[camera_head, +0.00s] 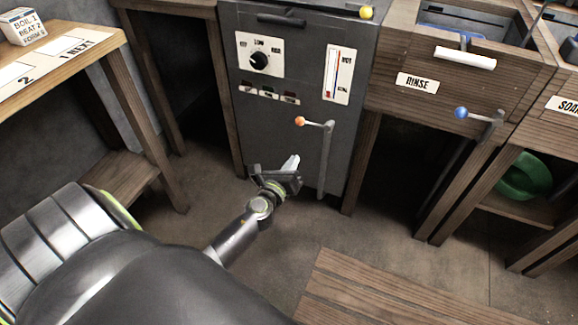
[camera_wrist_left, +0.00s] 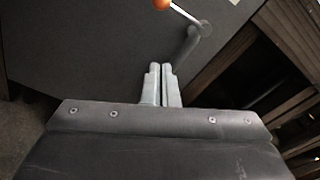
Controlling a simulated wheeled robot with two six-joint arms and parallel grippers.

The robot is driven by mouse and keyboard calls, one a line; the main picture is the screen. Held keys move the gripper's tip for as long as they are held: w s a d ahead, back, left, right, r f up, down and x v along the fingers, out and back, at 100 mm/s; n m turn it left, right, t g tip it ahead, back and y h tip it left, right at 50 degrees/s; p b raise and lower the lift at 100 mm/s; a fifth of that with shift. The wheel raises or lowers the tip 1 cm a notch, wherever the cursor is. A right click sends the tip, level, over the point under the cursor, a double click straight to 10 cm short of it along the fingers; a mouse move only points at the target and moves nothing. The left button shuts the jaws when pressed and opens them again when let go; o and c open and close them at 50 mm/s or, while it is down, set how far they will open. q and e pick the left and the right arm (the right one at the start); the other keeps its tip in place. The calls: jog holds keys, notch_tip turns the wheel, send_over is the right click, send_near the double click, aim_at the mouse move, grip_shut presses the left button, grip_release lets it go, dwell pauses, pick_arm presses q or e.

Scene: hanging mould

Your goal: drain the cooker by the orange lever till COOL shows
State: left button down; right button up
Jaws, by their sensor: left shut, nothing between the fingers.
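The cooker (camera_head: 290,130) is a dark grey cabinet with a dial and a vertical gauge (camera_head: 338,74) on its front. The gauge shows red along part of its length, with small labels too small to read surely. The orange lever (camera_head: 300,121) sticks out to the left from a grey pipe on the lower front. Its orange knob also shows at the top of the left wrist view (camera_wrist_left: 161,4). My left gripper (camera_head: 292,162) is shut and empty, below the orange knob and apart from it. Its fingers (camera_wrist_left: 161,84) point towards the cooker front. My right gripper is not in view.
A basin labelled RINSE (camera_head: 416,83) stands to the right, with a blue-knobbed lever (camera_head: 461,113). A wooden table (camera_head: 70,62) with cards is at the left. A wooden bench (camera_head: 375,295) fills the front right. Bare floor lies between.

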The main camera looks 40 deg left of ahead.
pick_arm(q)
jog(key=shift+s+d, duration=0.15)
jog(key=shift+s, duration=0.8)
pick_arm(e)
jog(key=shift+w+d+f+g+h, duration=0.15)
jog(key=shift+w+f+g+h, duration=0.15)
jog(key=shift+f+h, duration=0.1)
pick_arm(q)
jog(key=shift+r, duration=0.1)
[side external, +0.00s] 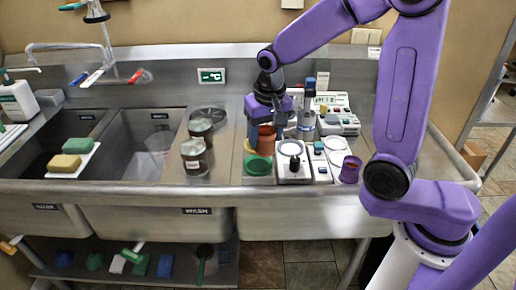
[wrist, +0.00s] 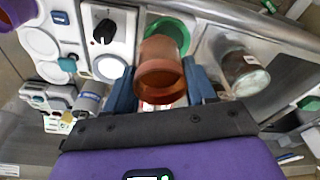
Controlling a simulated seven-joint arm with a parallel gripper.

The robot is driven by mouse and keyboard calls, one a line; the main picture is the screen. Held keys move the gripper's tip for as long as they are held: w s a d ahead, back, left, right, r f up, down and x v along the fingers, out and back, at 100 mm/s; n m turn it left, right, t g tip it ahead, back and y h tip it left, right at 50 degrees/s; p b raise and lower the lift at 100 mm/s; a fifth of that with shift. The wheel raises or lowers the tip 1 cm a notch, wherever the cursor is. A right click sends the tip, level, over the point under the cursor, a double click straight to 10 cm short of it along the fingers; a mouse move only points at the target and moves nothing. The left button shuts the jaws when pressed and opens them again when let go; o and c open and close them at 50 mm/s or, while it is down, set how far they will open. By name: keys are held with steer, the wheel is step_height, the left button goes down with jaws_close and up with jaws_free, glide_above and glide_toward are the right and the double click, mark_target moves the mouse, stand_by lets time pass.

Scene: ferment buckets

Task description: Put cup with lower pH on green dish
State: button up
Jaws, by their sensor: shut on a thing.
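My gripper (side external: 266,128) is shut on a terracotta-orange cup (side external: 266,141), with one blue finger on each side of it. The wrist view shows the cup (wrist: 162,72) between the fingertips (wrist: 160,90), its open rim facing the camera. The green dish (side external: 258,166) lies on the steel counter just in front of the cup in the side view. It shows partly hidden beyond the cup in the wrist view (wrist: 178,27). A purple cup (side external: 350,171) stands to the right, near the counter's front edge. No pH reading is legible.
A white device with a black knob (side external: 292,168) sits right of the green dish. White dishes (side external: 335,143) and bench meters (side external: 338,122) are farther right and behind. Two dark-lidded jars (side external: 194,157) stand left. Sink basins (side external: 145,150) lie beyond them.

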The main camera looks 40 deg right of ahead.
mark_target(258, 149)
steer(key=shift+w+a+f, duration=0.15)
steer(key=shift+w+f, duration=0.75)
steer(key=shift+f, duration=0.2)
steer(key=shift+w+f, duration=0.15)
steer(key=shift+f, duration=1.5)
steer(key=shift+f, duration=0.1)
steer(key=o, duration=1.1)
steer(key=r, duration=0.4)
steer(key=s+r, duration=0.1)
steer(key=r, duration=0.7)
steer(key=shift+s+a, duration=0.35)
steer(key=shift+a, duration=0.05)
+--
Write out each entry exactly as given, but skip the pictures.

[camera_head, +0.00s] 
[camera_wrist_left, +0.00s] 
Controlling a simulated wheeled robot with two six-joint arms and parallel grippers.

The robot is driven by mouse and keyboard calls, one a line; the main picture is the screen. Held keys move the gripper's tip for as long as they are held: w s a d ahead, back, left, right, r f up, down and x v along the fingers, out and back, at 100 mm/s; n m turn it left, right, t g tip it ahead, back and y h tip it left, right at 50 degrees/s; p b raise and lower the lift at 100 mm/s; a fifth of that with shift. The wheel raises or lowers the tip 1 cm a notch, wherever the cursor is. A right click sends the tip, level, over the point under the cursor, a double click straight to 10 cm short of it along the fingers; a mouse move only points at the target and moves nothing. The left button shuts the jaws when pressed and opens them again when let go; o and c open and close them at 50 mm/s or, while it is down, set how far they will open. q and e pick the left and the right arm (the right one at the start); the other keeps its tip in place. The calls: jog holds keys, notch_tip turns the wheel, send_over is the right click, send_near the double click, aim_at the mouse move, grip_shut presses the left button, grip_release lets it go, dwell pauses, pick_arm presses q or e.

Scene: hanging mould

Your goal: drain the cooker by the orange lever till COOL shows
State: left button down; right button up
Jaws, by their sensor: left shut, nothing between the fingers.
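The cooker (camera_head: 290,130) is a dark grey cabinet with a dial and a vertical gauge (camera_head: 338,74) on its front. The gauge shows red along part of its length, with small labels too small to read surely. The orange lever (camera_head: 300,121) sticks out to the left from a grey pipe on the lower front. Its orange knob also shows at the top of the left wrist view (camera_wrist_left: 161,4). My left gripper (camera_head: 292,162) is shut and empty, below the orange knob and apart from it. Its fingers (camera_wrist_left: 161,84) point towards the cooker front. My right gripper is not in view.
A basin labelled RINSE (camera_head: 416,83) stands to the right, with a blue-knobbed lever (camera_head: 461,113). A wooden table (camera_head: 70,62) with cards is at the left. A wooden bench (camera_head: 375,295) fills the front right. Bare floor lies between.

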The main camera looks 40 deg left of ahead.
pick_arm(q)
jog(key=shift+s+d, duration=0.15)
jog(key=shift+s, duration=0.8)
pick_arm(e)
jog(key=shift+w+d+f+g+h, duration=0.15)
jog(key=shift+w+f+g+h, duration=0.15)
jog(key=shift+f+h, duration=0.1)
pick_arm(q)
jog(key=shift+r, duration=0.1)
[side external, +0.00s] 
[wrist, +0.00s] 
Controlling a simulated seven-joint arm with a parallel gripper.

The robot is driven by mouse and keyboard calls, one a line; the main picture is the screen. Held keys move the gripper's tip for as long as they are held: w s a d ahead, back, left, right, r f up, down and x v along the fingers, out and back, at 100 mm/s; n m turn it left, right, t g tip it ahead, back and y h tip it left, right at 50 degrees/s; p b raise and lower the lift at 100 mm/s; a fifth of that with shift. The wheel raises or lowers the tip 1 cm a notch, wherever the cursor is. A right click sends the tip, level, over the point under the cursor, a double click straight to 10 cm short of it along the fingers; a mouse move only points at the target and moves nothing. The left button shuts the jaws when pressed and opens them again when let go; o and c open and close them at 50 mm/s or, while it is down, set how far they will open. By name: keys are held with steer, the wheel is step_height, the left button goes down with jaws_close and up with jaws_free, glide_above and glide_toward are the right and the double click, mark_target moves the mouse, stand_by lets time pass.

Scene: ferment buckets

Task description: Put cup with lower pH on green dish
State: button up
Jaws, by their sensor: shut on a thing.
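My gripper (side external: 266,128) is shut on a terracotta-orange cup (side external: 266,141), with one blue finger on each side of it. The wrist view shows the cup (wrist: 162,72) between the fingertips (wrist: 160,90), its open rim facing the camera. The green dish (side external: 258,166) lies on the steel counter just in front of the cup in the side view. It shows partly hidden beyond the cup in the wrist view (wrist: 178,27). A purple cup (side external: 350,171) stands to the right, near the counter's front edge. No pH reading is legible.
A white device with a black knob (side external: 292,168) sits right of the green dish. White dishes (side external: 335,143) and bench meters (side external: 338,122) are farther right and behind. Two dark-lidded jars (side external: 194,157) stand left. Sink basins (side external: 145,150) lie beyond them.

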The main camera looks 40 deg right of ahead.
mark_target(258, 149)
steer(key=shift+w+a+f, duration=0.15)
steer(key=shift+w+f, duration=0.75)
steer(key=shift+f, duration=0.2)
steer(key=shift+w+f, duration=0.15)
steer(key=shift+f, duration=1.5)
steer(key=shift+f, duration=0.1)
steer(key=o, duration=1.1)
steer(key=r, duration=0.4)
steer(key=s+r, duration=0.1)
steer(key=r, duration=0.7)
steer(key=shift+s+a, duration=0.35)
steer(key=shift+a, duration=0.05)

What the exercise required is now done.